In “Qualcosa cambierà” s’intravede (ma non rappa) anche un giovanissimo Mecna. Provenienza foggiana per un’altra promessa che ha “battuto la strada” di Milano per essere raggiunto dagli altri romani d’adozione (compresi Hyst e il cosentino Rafè) e oggi s’impone come una delle penne più cantautorali – non suoni come un’offesa – della scena hip hop italiana. Ascoltare “Le cose buone” per credere, ma anche “Super”, una prova di metrica oltre che di grafica, altro campo in cui Mecna (Corrado Grilli) è maestro. In Blue Struggle spiccano infine i palermitani Stokka e Madbuddy, quasi mitologici nell’underground per la loro “Ghettoblaster” (un inno alla musica e, appunto, alla Golden Age, dalle «posse» a «la “Rapa dopa”»), e un altro giovane liricista in velocissima ascesa: Johnny Marsiglia. Sulle basi ruvide di Big Joe sembra di essere a Detroit ma è Palermo, la città multietnica in cui si muove Johnny, «vero meticcio originale / altro che purosangue». I contenuti sono conscious, ed è una cifra che si differenzia con l’all-about-me rap di alcune zone del nord Italia.

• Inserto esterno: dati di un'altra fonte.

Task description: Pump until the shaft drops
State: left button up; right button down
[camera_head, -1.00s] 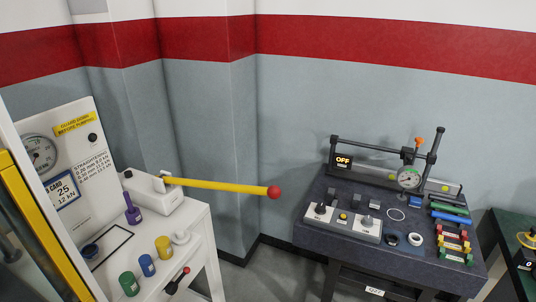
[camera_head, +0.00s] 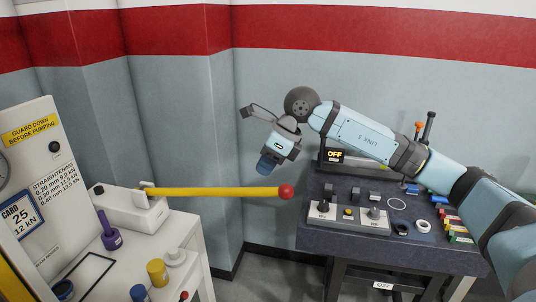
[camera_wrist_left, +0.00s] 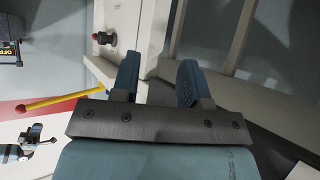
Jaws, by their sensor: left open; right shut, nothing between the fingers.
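The pump (camera_head: 128,210) is a white block on the white bench with a long yellow handle (camera_head: 215,191) ending in a red knob (camera_head: 286,192). The handle points right, about level. My right gripper (camera_head: 265,168) is shut and empty, above and a little left of the knob, apart from it. My left gripper (camera_wrist_left: 160,75) is open and empty in the left wrist view; it is outside the head view. The handle (camera_wrist_left: 65,101) also shows there, to its left. I cannot make out the shaft.
A white panel (camera_head: 45,175) with a gauge stands at the left. A purple-handled tool (camera_head: 109,235) and a yellow cylinder (camera_head: 157,272) stand on the white bench. A dark bench (camera_head: 310,235) with an OFF display (camera_head: 335,155) is partly behind my right arm.

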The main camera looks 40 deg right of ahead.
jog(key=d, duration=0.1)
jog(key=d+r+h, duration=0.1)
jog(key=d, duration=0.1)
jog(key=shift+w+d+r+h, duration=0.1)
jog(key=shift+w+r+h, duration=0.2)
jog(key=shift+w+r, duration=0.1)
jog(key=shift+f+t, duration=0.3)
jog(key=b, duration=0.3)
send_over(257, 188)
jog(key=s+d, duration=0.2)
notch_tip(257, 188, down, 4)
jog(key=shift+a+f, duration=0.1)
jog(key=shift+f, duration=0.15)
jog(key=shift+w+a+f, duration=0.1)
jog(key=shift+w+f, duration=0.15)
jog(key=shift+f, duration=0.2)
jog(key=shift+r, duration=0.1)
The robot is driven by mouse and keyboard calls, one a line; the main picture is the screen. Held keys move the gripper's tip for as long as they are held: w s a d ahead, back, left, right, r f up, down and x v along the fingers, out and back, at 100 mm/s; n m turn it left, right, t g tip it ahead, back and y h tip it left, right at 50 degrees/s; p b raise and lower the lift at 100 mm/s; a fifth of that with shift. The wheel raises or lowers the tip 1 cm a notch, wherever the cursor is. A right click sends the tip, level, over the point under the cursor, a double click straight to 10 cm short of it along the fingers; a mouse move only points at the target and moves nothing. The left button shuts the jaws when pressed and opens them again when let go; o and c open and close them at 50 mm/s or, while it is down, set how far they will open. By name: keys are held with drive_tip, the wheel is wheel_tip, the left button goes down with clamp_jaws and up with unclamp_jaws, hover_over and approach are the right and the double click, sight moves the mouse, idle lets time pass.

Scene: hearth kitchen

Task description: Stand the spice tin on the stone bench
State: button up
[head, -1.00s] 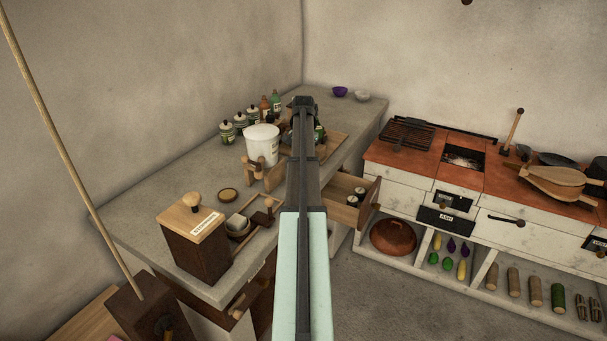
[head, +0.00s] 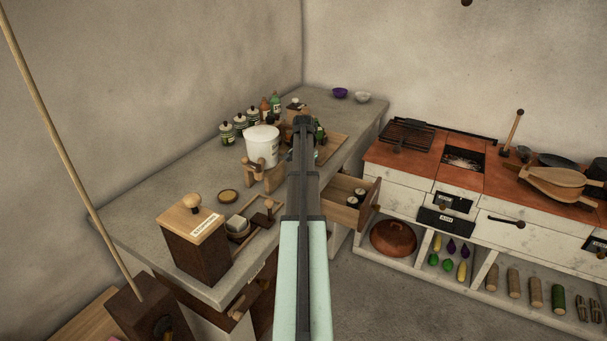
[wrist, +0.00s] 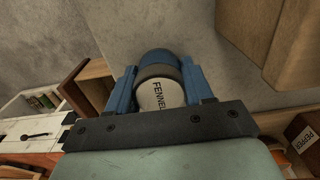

Il cerchio si chiude con un live di Clementino, Kiave ed Ensi al Forum di Assago: per il quinto compleanno di Hip Hop Tv, sul palco c’è Kurtis Blow, un monumento vivente del genere. Strumentale old school e liriche a incastro per i tre rapper con le radici (mai rinnegate) ben salde al Sud. Per dirla con le parole del caposcuola con cui abbiamo iniziato: non c’è limite allo show.